Filter the entries and keep only the lines where the string "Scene" appears.

> [DATA ENTRIES]:
==*==
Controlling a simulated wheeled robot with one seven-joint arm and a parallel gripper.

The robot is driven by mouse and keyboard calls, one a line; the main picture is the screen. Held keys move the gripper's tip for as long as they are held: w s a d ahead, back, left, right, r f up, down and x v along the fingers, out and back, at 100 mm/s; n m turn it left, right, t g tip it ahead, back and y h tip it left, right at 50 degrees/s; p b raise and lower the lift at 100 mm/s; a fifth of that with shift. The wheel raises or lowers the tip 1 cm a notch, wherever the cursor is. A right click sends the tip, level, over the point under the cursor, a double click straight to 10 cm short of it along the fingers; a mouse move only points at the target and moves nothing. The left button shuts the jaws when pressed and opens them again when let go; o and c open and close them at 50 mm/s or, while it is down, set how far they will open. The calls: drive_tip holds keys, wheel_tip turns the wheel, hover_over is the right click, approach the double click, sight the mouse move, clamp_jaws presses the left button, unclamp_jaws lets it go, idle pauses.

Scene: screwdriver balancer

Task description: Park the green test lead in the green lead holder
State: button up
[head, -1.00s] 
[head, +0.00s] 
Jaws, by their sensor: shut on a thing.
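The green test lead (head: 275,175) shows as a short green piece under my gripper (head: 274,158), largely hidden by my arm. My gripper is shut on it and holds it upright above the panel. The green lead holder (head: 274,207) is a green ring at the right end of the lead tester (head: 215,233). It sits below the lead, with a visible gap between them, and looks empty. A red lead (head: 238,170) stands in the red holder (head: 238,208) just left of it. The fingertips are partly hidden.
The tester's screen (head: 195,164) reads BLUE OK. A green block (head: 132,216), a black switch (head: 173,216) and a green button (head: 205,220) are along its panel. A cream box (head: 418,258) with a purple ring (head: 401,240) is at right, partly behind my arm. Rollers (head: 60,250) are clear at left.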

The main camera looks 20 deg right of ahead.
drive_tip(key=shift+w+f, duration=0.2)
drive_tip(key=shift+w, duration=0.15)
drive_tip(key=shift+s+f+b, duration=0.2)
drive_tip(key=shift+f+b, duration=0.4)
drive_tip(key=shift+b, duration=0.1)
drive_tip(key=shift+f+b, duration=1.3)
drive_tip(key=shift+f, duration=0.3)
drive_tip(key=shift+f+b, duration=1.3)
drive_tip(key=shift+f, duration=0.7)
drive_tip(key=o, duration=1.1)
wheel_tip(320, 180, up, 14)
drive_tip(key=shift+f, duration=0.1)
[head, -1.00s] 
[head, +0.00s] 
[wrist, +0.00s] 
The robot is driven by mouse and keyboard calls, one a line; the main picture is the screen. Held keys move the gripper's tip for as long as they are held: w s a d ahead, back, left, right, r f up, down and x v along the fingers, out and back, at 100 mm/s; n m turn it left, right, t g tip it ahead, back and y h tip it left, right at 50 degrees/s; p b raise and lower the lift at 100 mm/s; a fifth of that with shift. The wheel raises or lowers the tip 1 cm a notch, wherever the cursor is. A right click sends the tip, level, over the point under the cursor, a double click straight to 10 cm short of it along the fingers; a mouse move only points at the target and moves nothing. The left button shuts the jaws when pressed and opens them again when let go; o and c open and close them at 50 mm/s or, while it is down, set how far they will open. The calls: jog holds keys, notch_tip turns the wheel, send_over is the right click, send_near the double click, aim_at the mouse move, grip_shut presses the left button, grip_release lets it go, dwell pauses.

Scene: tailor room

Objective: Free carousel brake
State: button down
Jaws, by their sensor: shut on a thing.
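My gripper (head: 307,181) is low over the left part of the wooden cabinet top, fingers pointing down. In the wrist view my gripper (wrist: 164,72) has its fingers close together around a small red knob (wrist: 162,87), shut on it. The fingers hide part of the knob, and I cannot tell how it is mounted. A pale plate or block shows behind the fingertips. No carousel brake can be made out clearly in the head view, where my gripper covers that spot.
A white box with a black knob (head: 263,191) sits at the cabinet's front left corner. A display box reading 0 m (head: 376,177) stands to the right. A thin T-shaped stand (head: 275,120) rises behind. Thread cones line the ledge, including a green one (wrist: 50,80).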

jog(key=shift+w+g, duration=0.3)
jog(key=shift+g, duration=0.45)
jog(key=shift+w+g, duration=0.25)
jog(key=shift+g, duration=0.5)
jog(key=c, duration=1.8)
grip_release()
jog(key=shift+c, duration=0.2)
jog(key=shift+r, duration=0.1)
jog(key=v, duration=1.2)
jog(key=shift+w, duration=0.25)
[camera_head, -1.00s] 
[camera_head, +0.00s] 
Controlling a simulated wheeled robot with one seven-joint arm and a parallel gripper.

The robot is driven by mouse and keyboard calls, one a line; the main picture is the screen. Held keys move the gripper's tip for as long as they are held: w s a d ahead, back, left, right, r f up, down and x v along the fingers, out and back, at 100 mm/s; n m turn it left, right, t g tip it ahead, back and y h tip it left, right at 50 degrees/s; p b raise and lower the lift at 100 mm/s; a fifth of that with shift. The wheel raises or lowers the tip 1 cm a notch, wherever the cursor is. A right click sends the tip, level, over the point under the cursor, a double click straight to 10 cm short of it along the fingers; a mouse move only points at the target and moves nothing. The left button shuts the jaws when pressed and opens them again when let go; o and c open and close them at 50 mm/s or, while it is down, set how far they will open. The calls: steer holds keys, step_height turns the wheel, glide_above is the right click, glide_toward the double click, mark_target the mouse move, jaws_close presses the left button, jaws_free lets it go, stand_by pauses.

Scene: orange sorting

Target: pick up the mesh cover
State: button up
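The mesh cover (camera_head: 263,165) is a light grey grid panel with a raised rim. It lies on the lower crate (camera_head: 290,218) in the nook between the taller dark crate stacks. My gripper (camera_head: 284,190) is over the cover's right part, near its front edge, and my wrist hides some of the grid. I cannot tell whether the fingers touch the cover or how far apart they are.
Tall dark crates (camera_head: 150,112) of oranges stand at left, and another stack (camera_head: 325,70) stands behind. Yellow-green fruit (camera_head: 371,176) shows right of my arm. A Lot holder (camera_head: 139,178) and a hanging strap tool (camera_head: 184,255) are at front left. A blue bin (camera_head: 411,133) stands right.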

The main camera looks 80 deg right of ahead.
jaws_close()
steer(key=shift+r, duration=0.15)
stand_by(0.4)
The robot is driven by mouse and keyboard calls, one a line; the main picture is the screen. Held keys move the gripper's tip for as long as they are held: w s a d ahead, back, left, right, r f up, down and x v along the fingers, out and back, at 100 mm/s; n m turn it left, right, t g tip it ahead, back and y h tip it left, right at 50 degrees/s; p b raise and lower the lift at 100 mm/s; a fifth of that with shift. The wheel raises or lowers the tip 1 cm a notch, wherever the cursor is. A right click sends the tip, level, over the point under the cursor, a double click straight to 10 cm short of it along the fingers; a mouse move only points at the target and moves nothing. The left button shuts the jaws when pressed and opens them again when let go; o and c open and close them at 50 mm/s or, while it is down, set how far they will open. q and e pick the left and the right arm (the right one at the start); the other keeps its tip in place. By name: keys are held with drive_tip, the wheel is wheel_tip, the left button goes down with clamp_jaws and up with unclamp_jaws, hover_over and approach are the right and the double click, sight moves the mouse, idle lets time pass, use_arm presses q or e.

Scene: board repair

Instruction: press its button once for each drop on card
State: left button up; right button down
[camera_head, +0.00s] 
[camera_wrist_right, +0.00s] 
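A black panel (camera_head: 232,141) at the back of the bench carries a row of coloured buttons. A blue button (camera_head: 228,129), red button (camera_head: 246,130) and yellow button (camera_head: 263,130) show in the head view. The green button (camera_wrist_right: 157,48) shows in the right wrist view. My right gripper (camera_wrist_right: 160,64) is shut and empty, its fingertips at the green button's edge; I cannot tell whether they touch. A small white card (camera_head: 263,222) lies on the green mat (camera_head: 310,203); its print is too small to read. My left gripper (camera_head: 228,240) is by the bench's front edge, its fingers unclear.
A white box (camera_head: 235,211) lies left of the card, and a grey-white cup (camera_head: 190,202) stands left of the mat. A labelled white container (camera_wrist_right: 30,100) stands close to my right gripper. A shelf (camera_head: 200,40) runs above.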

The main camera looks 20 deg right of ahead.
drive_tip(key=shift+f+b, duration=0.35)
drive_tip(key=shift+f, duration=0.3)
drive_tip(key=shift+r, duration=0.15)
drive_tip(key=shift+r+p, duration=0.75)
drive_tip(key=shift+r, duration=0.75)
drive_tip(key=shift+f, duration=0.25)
==*==
> [RESPONSE TO THE TASK]:
Scene: screwdriver balancer
Scene: tailor room
Scene: orange sorting
Scene: board repair

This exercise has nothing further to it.